┏━━

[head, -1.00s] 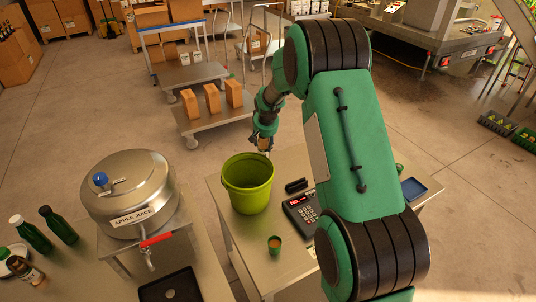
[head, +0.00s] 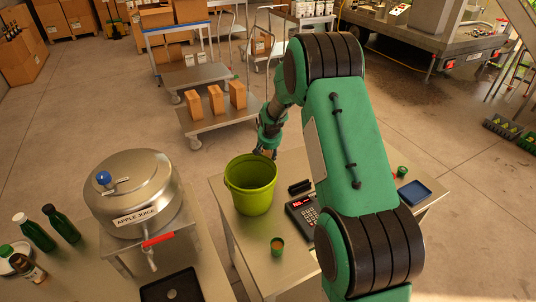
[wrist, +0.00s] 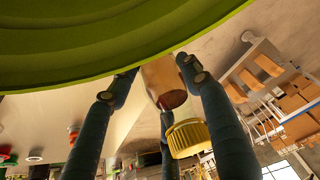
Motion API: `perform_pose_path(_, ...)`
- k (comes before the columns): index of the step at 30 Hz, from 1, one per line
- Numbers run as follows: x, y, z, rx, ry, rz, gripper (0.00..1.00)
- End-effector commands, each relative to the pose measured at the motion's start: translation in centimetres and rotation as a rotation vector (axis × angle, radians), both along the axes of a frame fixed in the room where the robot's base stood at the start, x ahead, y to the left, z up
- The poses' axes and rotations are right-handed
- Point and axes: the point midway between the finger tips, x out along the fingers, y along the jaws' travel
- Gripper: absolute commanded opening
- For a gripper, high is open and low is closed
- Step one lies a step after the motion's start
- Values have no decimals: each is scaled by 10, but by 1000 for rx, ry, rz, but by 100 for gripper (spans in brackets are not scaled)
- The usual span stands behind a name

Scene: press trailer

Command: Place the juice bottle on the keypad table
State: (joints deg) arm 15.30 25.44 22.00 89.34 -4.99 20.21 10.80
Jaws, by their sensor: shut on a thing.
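My gripper (head: 267,150) is just beyond the green bucket (head: 250,190), by the far edge of the keypad table (head: 245,237). In the wrist view my gripper's fingers (wrist: 160,85) are closed around the juice bottle, an amber-brown body (wrist: 163,78) with a yellow ribbed cap (wrist: 188,138). The bucket's rim hides most of the bottle in the head view. I cannot tell whether the bottle touches the tabletop. The grey keypad (head: 302,210) lies on the table right of the bucket.
The bucket wall (wrist: 90,45) fills the top of the wrist view, close to my fingers. Left stands a steel apple juice tank (head: 135,195). A cart with cartons (head: 217,102) stands behind.

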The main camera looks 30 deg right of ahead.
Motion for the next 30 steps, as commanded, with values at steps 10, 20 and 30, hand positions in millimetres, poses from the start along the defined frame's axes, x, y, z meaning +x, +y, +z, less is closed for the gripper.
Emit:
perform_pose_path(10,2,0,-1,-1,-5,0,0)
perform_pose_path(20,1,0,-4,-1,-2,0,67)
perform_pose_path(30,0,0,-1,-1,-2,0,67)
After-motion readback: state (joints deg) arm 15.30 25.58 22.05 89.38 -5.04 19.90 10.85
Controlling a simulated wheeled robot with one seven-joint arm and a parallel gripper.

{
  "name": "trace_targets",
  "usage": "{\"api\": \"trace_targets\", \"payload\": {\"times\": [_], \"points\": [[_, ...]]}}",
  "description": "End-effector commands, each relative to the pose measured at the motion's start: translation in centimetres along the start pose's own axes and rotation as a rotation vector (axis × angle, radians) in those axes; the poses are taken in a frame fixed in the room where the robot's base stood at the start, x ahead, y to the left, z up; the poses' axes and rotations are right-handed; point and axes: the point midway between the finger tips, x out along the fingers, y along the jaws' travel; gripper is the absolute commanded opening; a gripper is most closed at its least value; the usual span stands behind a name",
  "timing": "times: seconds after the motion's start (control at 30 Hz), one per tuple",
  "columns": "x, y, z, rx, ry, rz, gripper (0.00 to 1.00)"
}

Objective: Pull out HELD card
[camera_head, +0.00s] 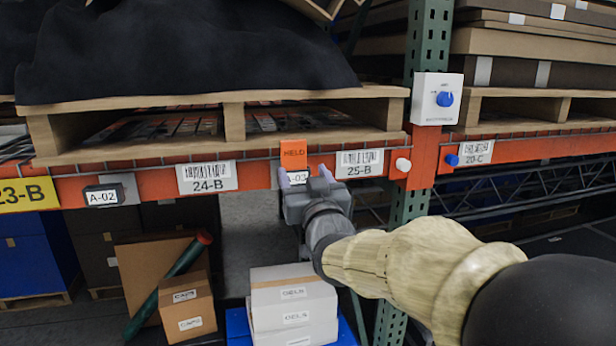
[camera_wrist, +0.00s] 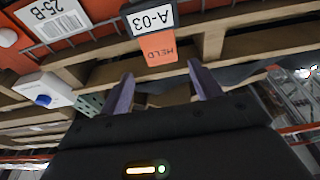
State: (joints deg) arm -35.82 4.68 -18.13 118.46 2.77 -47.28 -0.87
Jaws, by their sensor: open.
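The orange HELD card (camera_head: 293,154) stands up out of the holder labelled A-03 (camera_head: 297,178) on the orange shelf beam. In the wrist view the HELD card (camera_wrist: 158,48) shows upside down, just below the A-03 label (camera_wrist: 151,19). My gripper (camera_head: 305,180) is open in front of the beam at the holder, and hides part of the label. In the wrist view its two fingers (camera_wrist: 158,85) are spread, with the card beyond their tips and roughly between them. Nothing is seen between the fingers, and the card's lower end is hidden in the holder.
The 24-B label (camera_head: 207,177) and 25-B label (camera_head: 359,163) flank the holder. A white box with a blue knob (camera_head: 437,99) is on the green upright. A wooden pallet (camera_head: 150,125) sits above the beam. Cartons (camera_head: 290,305) stand below.

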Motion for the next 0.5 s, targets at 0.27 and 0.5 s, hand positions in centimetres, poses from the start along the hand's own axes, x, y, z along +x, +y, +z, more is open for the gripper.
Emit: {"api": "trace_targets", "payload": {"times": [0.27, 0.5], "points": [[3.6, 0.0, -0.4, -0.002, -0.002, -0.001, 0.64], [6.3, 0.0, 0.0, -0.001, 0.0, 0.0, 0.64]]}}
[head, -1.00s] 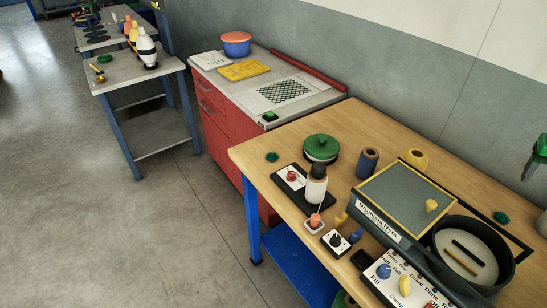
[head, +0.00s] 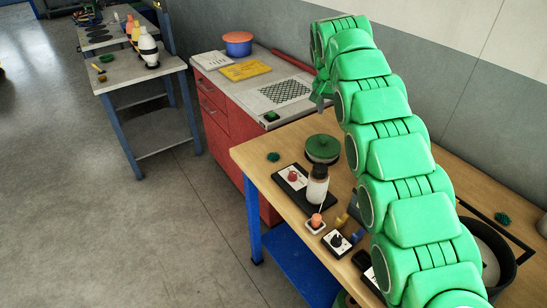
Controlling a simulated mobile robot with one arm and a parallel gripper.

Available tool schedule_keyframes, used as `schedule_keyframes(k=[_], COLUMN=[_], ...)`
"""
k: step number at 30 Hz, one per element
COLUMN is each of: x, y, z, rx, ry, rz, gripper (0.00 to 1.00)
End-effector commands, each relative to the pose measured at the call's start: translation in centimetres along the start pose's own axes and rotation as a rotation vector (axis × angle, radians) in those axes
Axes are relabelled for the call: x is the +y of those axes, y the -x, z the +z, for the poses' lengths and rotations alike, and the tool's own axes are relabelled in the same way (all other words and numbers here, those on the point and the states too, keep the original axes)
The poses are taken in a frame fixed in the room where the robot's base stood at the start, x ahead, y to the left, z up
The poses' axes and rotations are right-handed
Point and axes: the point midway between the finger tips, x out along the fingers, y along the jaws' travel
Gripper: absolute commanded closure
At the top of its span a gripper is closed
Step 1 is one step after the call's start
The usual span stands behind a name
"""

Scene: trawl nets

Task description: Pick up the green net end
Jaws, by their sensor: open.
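A small dark green tuft that looks like a net end (head: 273,157) lies on the wooden bench at its left end, near the front edge. A second, similar green tuft (head: 502,219) lies at the right of the same bench, beside a black frame. I cannot tell from looks alone which one is the green net end. My gripper (head: 320,103) hangs small at the far end of my green arm, pointing down near the red cabinet's right side. It is open, with nothing seen in it, and is apart from both tufts. My arm hides much of the bench.
A red cabinet (head: 222,122) behind carries a mesh sheet (head: 286,91) and a blue tub (head: 238,43). The bench's front left corner is fairly clear.

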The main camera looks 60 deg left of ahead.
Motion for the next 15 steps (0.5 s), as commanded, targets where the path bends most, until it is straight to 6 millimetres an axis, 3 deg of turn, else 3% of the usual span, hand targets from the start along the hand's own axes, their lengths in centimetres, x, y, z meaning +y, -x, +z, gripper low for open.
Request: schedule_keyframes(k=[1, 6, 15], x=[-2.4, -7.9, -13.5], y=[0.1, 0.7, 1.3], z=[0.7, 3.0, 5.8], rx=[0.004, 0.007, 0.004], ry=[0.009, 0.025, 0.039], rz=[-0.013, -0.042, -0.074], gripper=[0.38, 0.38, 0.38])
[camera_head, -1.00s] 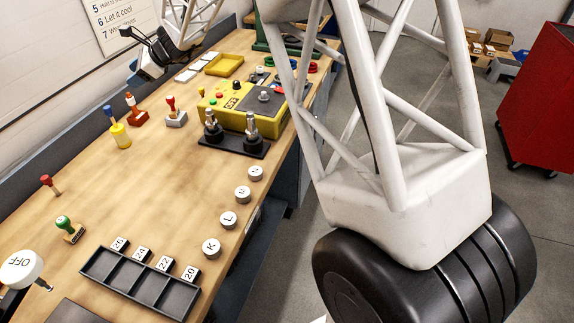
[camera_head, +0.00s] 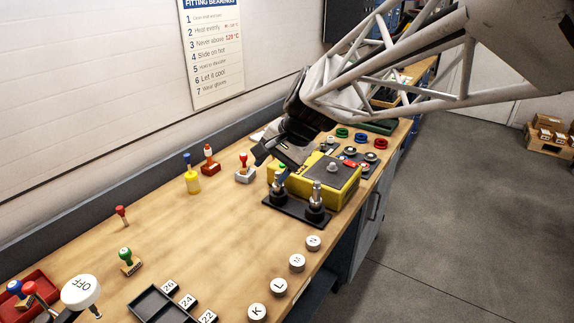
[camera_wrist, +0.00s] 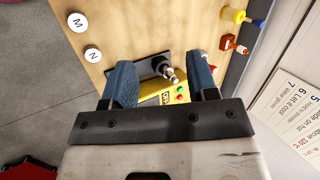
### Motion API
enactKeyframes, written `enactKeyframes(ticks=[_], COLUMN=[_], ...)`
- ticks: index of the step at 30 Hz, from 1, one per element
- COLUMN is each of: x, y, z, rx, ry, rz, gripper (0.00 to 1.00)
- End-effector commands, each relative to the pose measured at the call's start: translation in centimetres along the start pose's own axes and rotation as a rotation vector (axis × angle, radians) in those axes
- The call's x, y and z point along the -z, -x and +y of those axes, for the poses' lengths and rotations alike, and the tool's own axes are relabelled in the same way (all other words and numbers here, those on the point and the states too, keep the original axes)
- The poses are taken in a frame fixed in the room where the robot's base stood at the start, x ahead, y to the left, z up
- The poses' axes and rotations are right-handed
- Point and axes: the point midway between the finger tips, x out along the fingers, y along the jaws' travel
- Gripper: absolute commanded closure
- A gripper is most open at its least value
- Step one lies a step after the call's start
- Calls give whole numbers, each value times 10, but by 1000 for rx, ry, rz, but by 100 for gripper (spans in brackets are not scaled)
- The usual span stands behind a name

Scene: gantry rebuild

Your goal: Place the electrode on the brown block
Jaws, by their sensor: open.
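Two silver-tipped pegs with black collars stand upright on a black plate (camera_head: 283,208) in front of the yellow control box; the nearer peg (camera_head: 316,196) is clear. I cannot tell for certain which thing is the electrode. A tan-brown block (camera_head: 131,266) bears a green knob toward the front. My gripper (camera_head: 277,165) is over the left side of the yellow box, close to the farther peg. In the wrist view my blue fingers (camera_wrist: 161,84) are apart, with a silver peg (camera_wrist: 171,75) showing between them.
The yellow box (camera_head: 335,178) with buttons stands right beside the plate. Round lettered caps (camera_head: 297,262) line the right edge.

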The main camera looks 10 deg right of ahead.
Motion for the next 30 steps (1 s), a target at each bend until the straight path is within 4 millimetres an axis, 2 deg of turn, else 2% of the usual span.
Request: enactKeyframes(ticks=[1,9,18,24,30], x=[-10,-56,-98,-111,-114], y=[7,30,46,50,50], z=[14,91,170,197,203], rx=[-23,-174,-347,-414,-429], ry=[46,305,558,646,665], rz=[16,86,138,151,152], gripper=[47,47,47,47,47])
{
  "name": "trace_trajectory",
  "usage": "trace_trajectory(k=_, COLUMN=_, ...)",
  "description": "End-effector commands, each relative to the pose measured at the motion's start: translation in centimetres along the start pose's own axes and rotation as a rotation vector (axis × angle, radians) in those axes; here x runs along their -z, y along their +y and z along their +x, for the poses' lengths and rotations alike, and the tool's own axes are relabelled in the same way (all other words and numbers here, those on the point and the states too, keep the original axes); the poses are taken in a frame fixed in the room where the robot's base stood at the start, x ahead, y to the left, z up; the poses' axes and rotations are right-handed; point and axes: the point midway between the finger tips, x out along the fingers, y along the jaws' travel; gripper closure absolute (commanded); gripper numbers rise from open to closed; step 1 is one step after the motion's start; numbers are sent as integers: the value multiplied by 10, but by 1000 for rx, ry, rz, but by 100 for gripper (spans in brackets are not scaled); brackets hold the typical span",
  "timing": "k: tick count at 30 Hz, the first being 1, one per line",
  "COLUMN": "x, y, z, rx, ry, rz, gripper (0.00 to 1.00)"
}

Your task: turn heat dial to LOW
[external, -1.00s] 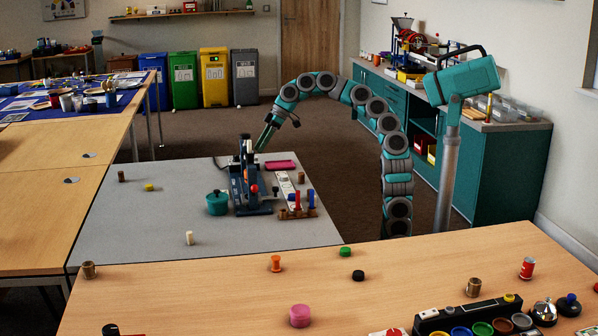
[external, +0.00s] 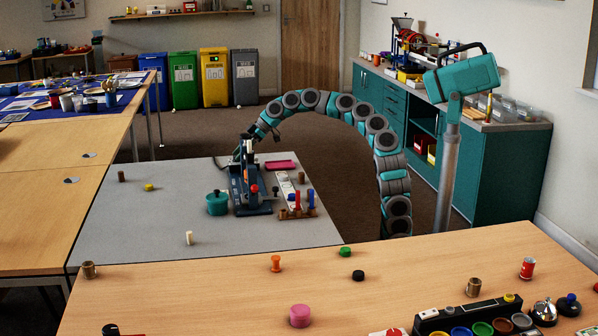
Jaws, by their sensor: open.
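A dark blue upright device (external: 247,190) stands on the grey table (external: 140,225) in the external view. It has a red knob (external: 254,188) on its near side. I cannot make out a heat dial or a LOW mark at this size. My gripper (external: 238,155) is at the top of the device, on its far side. Its fingers are small and partly hidden behind the device, and I cannot tell whether they touch it.
Beside the device are a teal pot (external: 217,203), a pink block (external: 280,164), a white strip (external: 285,188) and a board with red and blue pegs (external: 298,205). The grey table's left part is mostly clear. A wooden table (external: 220,290) with small objects lies nearer.

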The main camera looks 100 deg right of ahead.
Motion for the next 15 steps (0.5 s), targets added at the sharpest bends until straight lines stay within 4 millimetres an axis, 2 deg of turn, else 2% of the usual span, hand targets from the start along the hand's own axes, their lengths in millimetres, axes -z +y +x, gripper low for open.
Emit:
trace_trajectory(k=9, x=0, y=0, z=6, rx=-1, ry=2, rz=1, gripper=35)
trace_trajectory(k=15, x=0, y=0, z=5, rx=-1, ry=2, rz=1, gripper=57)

┗━━

### STATED GOAL
The lines from the start of the data through the line that contains "State: (joints deg) arm 15.30" are to be returned exactly, please, with both ends included and every picture left out.

### RESPONSE TO THE TASK
[head, -1.00s] 
[head, +0.00s] 
[wrist, +0.00s] 
Motion API: `perform_pose_path(_, ...)`
- k (comes before the columns): index of the step at 30 Hz, from 1, one per line
- Numbers run as follows: x, y, z, rx, ry, rz, gripper (0.00..1.00)
- End-effector commands, each relative to the pose measured at the motion's start: translation in centimetres and rotation as a rotation vector (axis × angle, radians), both along the axes of a frame fixed in the room where the robot's base stood at the start, x ahead, y to the left, z up
- The poses' axes and rotations are right-handed
- Point and axes: the point midway between the finger tips, x out along the fingers, y along the jaws' travel
- Gripper: absolute commanded opening
- For a gripper, high is open and low is closed
- Step one lies a step after the motion's start
- Values have no decimals: each is scaled by 10, but by 1000 for rx, ry, rz, but by 100 for gripper (spans in brackets are not scaled)
- The usual span stands behind a name

Scene: press trailer

Command: Place the juice bottle on the keypad table
State: (joints deg) arm 15.30 25.44 22.00 89.34 -4.99 20.21 10.80

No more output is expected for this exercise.